Each medallion cut on the bias in about a 2 oz piece. Flame on high, he worked the fish over and over with hot butter, ladling over each piece quickly until each small filet was perfect- and i mean perfectly- cooked. It was such a rhythm cooking that fish, intuitive from years of repetition. And what dish is complete without garnish rounded up from your own garden- like these sun gold tomato blooms, thyme and red serranos (not to mention the best pickled red onion I’ve ever had.) The dish was homey. Delicate and robust at once. Warming but not over powering. The definition of balance, which is just hard to find these days. Like a true craftsman, he pointed out the flaws. I wouldn’t have known any different, but you have to respect anyone that serves as their own biggest critic.
My dish went in a different direction, based on that same hominess and paralleling a few of his ingredients. I settled on a custard that ultimately I loved to hate and hated to love. Sweetened with maple and turbinado, I just couldn’t get it to where i wanted sweetness wise.
The custard was predominantly egg yolk, coconut milk, maple syrup, turbinado and a touch of bacon grease- as well as minced bacon. The salty smokey was on point and just missed that extra sweetness. I fried the plantains on top and dusted with cinnamon sugar. Now those plantains I could have snacked on for days! Super ripe plantains are definitely the way to go on something like this.
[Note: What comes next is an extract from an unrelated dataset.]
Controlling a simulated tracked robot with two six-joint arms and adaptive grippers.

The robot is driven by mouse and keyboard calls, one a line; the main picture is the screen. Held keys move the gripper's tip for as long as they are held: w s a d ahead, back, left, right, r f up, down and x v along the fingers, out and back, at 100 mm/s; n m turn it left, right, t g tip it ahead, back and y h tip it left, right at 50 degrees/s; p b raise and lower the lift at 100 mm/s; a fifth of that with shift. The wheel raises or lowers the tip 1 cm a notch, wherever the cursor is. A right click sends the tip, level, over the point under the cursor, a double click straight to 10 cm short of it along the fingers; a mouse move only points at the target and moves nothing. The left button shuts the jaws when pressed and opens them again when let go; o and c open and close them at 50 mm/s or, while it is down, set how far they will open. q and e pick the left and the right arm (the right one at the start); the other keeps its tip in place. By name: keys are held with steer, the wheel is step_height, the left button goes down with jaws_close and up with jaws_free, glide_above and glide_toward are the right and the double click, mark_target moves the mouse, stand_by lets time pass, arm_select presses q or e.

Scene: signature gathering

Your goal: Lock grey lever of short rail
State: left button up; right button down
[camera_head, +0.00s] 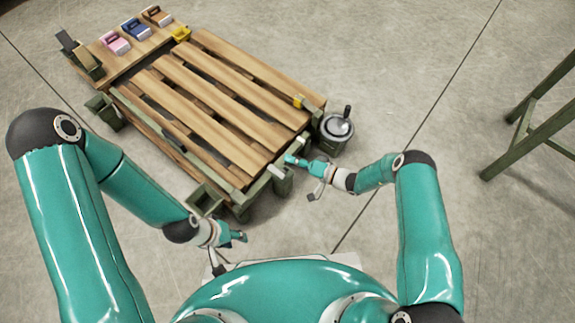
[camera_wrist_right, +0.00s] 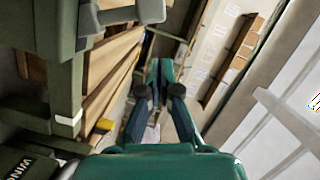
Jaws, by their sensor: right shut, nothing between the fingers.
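In the right wrist view, a grey lever (camera_wrist_right: 118,14) sits at the top left on a dark green rail part (camera_wrist_right: 85,40). My right gripper (camera_wrist_right: 158,68) is shut and empty, to the right of and below the lever in that picture, apart from it. In the head view my right gripper (camera_head: 290,160) is beside the near right corner of the slatted wooden pallet frame (camera_head: 205,90).
A green stand with a round grey top and black knob (camera_head: 338,125) stands right of the frame. A wooden side table (camera_head: 135,50) holds pink, blue and brown items. Green trestle legs (camera_head: 530,125) stand at far right. Floor between is clear.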

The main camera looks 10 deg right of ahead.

Overall, I’d make this again, but I’d probably sweeten the custard with sugar as opposed to natural sweeteners.
It was time well spent learning from a friend. He mentioned on the way out how impacting it is to cook for someone in their own home. And I think- caught up in the day to day of restaurant life- I forget how much heart goes in to cooking for one another. A meal not soon forgotten with years of friendship ahead.